Pour l'Engagé La question est de survivre jusqu' à la fin de son temps d' engagement, afin de pouvoir à son tour faire fortune aux îles.

L' Esclave seul n'eut jamais rien à dire, il subit la violence, le rapt, moyens considérés comme normaux alors de s'enrichir pour les marchands flibustiers.

Un nouveau mode de production dominé par l' esclavage est en train de s'instaurer.

Ce n'est pas là seulement un choix alternatif d'utilisation d'un type de main d' oeuvre, c'est l'indice que la société est en train de profondément se transformer. Cela fera basculer le système, du travail libre au travail servile.
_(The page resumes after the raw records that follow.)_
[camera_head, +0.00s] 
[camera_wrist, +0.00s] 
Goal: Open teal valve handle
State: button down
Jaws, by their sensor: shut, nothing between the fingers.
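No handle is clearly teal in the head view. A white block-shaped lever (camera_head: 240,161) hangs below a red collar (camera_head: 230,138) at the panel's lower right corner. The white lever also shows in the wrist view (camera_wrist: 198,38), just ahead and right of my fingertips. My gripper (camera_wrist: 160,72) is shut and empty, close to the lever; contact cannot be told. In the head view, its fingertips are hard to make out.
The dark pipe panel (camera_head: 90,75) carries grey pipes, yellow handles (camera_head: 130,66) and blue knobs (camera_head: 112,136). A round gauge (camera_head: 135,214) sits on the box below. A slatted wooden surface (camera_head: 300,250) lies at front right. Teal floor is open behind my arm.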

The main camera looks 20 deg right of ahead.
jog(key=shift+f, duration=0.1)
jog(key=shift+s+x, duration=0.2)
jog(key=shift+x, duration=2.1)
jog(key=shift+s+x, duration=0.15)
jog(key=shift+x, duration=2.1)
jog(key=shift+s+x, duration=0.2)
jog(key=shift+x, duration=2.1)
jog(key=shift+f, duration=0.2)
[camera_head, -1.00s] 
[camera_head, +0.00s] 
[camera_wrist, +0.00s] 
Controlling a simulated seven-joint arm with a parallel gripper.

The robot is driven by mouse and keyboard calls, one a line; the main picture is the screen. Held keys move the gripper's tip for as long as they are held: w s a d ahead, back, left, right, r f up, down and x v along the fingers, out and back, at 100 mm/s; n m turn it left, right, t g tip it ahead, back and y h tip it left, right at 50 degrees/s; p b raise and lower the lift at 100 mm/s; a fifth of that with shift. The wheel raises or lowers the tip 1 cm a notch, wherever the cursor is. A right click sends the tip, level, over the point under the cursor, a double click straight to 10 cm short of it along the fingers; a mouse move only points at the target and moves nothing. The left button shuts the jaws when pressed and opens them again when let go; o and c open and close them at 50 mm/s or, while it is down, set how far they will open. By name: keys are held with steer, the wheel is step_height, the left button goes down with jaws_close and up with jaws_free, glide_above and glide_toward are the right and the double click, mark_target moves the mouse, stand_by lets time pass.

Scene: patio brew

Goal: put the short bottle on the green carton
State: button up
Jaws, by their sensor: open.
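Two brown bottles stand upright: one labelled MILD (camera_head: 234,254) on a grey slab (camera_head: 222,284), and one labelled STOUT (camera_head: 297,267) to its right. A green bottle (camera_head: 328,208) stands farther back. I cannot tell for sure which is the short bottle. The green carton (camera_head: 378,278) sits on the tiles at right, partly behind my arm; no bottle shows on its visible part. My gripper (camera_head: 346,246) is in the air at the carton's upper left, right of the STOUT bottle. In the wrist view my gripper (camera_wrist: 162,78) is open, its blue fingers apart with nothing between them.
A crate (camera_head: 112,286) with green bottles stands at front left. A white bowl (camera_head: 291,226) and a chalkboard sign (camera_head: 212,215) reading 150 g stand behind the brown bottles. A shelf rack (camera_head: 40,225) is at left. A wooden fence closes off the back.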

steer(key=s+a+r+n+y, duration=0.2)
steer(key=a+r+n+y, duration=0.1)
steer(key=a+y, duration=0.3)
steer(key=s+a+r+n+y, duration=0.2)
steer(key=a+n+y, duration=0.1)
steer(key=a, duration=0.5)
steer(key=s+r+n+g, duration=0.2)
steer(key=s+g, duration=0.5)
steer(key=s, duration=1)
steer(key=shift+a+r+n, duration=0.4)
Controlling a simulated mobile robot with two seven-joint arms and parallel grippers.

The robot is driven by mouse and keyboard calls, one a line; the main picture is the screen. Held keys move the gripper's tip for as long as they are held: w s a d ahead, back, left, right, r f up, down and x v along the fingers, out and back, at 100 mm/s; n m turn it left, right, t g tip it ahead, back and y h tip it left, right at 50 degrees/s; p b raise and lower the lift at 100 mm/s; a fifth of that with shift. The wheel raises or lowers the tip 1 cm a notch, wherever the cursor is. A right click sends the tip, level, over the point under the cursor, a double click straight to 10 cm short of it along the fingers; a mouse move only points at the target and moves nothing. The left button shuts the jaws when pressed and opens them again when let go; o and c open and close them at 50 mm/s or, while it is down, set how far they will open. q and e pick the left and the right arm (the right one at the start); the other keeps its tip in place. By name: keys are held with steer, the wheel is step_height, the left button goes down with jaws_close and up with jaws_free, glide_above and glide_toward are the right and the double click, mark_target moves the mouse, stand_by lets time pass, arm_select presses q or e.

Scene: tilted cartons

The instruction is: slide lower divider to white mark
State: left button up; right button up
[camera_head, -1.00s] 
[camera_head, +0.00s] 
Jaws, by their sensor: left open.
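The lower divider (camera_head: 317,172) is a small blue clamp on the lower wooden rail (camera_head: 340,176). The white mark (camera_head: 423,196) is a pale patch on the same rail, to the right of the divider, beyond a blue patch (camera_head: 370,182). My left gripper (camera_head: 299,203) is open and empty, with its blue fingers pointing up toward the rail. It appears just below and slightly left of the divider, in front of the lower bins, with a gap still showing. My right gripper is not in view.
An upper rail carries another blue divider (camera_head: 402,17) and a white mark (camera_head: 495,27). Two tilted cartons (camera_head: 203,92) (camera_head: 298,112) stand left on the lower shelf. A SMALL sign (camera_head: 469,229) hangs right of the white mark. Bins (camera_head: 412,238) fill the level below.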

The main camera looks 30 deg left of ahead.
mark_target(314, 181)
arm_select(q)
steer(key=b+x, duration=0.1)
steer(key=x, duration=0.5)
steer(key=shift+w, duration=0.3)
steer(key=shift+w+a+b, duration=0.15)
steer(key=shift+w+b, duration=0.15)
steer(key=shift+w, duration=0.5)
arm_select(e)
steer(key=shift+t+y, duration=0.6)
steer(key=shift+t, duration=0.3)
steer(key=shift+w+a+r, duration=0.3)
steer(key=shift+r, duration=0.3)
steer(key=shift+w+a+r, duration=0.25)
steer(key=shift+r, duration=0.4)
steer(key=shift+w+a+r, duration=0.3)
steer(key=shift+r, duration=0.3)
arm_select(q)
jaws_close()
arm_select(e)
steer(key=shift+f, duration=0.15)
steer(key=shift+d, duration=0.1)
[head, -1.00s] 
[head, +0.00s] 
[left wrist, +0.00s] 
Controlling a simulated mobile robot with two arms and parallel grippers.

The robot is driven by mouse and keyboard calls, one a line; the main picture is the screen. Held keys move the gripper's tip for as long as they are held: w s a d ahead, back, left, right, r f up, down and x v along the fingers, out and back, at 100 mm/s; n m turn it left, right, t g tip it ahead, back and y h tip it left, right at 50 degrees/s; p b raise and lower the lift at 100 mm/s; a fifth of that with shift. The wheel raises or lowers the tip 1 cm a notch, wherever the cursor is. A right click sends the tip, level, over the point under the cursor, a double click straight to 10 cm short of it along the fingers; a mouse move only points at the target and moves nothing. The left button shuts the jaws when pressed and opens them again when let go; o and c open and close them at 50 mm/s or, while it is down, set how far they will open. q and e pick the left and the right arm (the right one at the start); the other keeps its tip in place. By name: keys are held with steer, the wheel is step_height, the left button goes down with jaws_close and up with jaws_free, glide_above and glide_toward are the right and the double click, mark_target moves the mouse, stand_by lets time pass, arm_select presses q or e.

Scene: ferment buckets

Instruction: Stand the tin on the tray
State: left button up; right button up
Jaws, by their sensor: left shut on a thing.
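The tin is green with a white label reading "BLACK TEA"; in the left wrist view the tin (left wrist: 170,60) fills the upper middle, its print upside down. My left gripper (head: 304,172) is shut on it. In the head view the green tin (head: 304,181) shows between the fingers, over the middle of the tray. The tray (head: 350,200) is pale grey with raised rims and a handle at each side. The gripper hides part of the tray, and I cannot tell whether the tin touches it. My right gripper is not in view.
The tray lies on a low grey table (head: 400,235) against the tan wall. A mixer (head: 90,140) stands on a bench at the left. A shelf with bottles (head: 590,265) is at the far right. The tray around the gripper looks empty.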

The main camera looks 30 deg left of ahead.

Les sociétés antillaises en formation combinent à la fois, la propriété privée de la terre, qui est donc devenue une marchandise, qui assure déjà la séparation de la société entre ceux qui possèdent la terre, et ceux qui n' en ont pas; les avances du capital marchand, qui recherche le développement de productions spéculatives exportés, l' argent est donc lui aussi une marchandise et la propriété des esclaves devenus eux aussi marchandise.

L' esclavage dans les îles de la caraïbe est donc le produit d'une forme particulière du capitalisme, le "Capitalisme Marchand", et non du "Féodalisme".